Mark T. Smith: Can I say it just happened? Because it kind of just happened. It wasn’t much of a plan, just a mentioned thought or daydream that actually materialized. We have talked about music for years, and then talked about making music, then we sent a music file, and then we were a band.
Matthew, you’ve worked under different monikers in the past, but the creative process has mainly been a solo endeavor. How as it collaborating so fully with someone else and engaging in a different way of making music?

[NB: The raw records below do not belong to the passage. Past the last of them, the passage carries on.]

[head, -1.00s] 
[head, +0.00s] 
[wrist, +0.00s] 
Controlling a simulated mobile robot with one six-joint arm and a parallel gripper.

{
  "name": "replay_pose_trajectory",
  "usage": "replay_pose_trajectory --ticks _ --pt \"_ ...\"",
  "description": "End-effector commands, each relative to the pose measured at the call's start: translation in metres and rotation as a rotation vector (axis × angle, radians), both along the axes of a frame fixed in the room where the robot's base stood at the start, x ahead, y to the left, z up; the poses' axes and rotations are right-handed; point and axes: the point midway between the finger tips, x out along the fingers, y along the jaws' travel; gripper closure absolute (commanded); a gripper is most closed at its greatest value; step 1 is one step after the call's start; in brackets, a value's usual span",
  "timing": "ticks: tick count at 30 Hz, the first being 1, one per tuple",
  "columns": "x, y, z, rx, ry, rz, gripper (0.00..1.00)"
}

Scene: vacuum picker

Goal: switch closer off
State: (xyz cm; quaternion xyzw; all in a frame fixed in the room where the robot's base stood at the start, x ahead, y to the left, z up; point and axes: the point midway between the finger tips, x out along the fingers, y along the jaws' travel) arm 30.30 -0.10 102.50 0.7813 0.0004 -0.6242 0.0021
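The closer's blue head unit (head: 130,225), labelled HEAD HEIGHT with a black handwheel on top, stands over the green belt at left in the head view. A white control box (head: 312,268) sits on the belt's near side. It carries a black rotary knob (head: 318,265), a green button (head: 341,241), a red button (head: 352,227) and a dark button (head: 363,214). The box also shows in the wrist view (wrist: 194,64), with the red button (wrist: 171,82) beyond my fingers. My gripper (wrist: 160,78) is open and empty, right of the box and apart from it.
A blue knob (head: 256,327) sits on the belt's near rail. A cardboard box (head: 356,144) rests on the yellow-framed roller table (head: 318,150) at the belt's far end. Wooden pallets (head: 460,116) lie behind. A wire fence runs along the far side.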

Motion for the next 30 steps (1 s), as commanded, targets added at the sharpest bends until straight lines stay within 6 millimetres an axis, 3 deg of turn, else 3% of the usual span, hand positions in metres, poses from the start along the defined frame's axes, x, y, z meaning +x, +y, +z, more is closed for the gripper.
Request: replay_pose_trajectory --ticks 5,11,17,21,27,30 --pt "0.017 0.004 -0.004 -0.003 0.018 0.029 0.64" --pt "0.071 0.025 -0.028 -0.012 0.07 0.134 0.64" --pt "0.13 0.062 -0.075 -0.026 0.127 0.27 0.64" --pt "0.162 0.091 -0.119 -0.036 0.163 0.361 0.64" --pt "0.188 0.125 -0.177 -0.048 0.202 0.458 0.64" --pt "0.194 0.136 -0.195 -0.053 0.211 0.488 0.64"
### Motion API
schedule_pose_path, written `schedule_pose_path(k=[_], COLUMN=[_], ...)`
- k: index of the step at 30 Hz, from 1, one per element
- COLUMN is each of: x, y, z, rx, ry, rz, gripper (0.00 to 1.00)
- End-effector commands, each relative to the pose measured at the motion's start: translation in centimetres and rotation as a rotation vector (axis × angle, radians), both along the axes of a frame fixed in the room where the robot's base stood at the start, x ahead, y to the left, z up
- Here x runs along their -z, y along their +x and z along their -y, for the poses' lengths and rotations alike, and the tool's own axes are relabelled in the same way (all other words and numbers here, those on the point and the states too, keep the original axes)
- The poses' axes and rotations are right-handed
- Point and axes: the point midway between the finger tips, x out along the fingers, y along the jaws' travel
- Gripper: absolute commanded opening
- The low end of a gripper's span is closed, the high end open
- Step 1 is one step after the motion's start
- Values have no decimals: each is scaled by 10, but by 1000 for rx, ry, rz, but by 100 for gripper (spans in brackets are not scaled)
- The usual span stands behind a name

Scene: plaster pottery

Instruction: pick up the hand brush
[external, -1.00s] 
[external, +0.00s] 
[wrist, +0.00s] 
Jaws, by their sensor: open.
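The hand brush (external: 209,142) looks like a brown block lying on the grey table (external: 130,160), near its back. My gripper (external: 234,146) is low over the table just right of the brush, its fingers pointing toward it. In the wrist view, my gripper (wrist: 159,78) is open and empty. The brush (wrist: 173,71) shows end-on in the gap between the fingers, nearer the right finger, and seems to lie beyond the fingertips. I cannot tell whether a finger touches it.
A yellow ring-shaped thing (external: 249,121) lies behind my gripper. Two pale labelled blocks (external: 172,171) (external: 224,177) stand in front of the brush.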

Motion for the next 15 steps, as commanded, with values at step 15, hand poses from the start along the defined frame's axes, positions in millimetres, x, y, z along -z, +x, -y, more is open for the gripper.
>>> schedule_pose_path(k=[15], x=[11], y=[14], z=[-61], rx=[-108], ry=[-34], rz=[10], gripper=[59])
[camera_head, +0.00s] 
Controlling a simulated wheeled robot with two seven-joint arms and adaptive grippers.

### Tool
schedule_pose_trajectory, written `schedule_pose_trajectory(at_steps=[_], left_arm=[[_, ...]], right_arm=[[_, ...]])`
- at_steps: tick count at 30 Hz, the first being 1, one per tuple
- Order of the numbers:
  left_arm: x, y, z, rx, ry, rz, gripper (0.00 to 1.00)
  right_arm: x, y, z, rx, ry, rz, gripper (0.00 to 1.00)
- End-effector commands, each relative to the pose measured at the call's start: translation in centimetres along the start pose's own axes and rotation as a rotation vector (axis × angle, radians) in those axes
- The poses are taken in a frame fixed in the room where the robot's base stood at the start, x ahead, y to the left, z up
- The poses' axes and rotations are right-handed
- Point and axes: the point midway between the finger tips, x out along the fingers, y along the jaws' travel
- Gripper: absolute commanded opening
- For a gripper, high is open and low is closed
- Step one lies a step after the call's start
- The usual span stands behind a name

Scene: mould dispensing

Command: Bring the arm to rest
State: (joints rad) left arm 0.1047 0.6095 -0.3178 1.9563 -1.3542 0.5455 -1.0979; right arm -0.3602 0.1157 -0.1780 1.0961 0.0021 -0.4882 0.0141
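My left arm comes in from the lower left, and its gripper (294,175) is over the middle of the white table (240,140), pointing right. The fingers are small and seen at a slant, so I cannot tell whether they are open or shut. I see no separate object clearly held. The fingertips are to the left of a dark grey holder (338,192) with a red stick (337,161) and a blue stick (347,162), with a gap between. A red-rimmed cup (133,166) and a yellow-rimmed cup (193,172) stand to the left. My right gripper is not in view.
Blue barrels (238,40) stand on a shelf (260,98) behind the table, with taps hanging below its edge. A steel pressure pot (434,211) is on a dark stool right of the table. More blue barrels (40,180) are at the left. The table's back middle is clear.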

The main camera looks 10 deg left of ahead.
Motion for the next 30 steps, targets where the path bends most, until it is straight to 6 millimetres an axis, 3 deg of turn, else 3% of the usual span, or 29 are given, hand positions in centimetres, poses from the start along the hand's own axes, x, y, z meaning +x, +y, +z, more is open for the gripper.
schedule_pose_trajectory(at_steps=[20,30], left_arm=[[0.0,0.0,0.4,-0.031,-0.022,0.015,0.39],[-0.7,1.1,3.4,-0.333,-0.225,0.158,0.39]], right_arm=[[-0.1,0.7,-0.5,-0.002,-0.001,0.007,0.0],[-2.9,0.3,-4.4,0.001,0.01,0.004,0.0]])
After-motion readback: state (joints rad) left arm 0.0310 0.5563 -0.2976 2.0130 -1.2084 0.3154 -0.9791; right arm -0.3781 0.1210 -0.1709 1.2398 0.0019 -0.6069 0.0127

Matthew Cooper: It has been quite wonderful. I’ve gained much from the experience and continue to do so. Though this probably had a lot to do with it being Mark that I was working with. Otherwise, I could see myself second guessing every move the other person made and fighting for my ideas a lot more. With Mark, however, that basically doesn’t happen. If for some reason one person is uncomfortable with a choice the other made, there is usually a request for that person to listen a little more and sit with it, if the feeling doesn’t change, then a new direction is pursued. We openly trust each other with these situations and it has yet to not lead to a stronger and more interesting piece of music, as far as I’m concerned. I find myself really striving and pushing myself to create from a new angle as much as possible and to learn new ideas, to apply to each piece, which has been a breath of fresh air and an exciting challenge. Yet it also feels like we are just beginning to scratch the surface of its depths.
Mark, after having worked for a over decade with Explosions in the Sky, how did it feel to start something new with Matthew?
MTS: I honestly thought it would be weirder than it was. This year is Explosions’ 15-year anniversary of being a band, and I haven’t played with anyone else during that time. But having known Matthew for so long, and being such great friends already, and having similar characters and attitudes… that all went a long way toward it feeling really natural.
How did you two go about working together to create the album? What was the process like and what did you learn from each other along the way? Were there any influences, aspects of creation, and strengths you drew from each other?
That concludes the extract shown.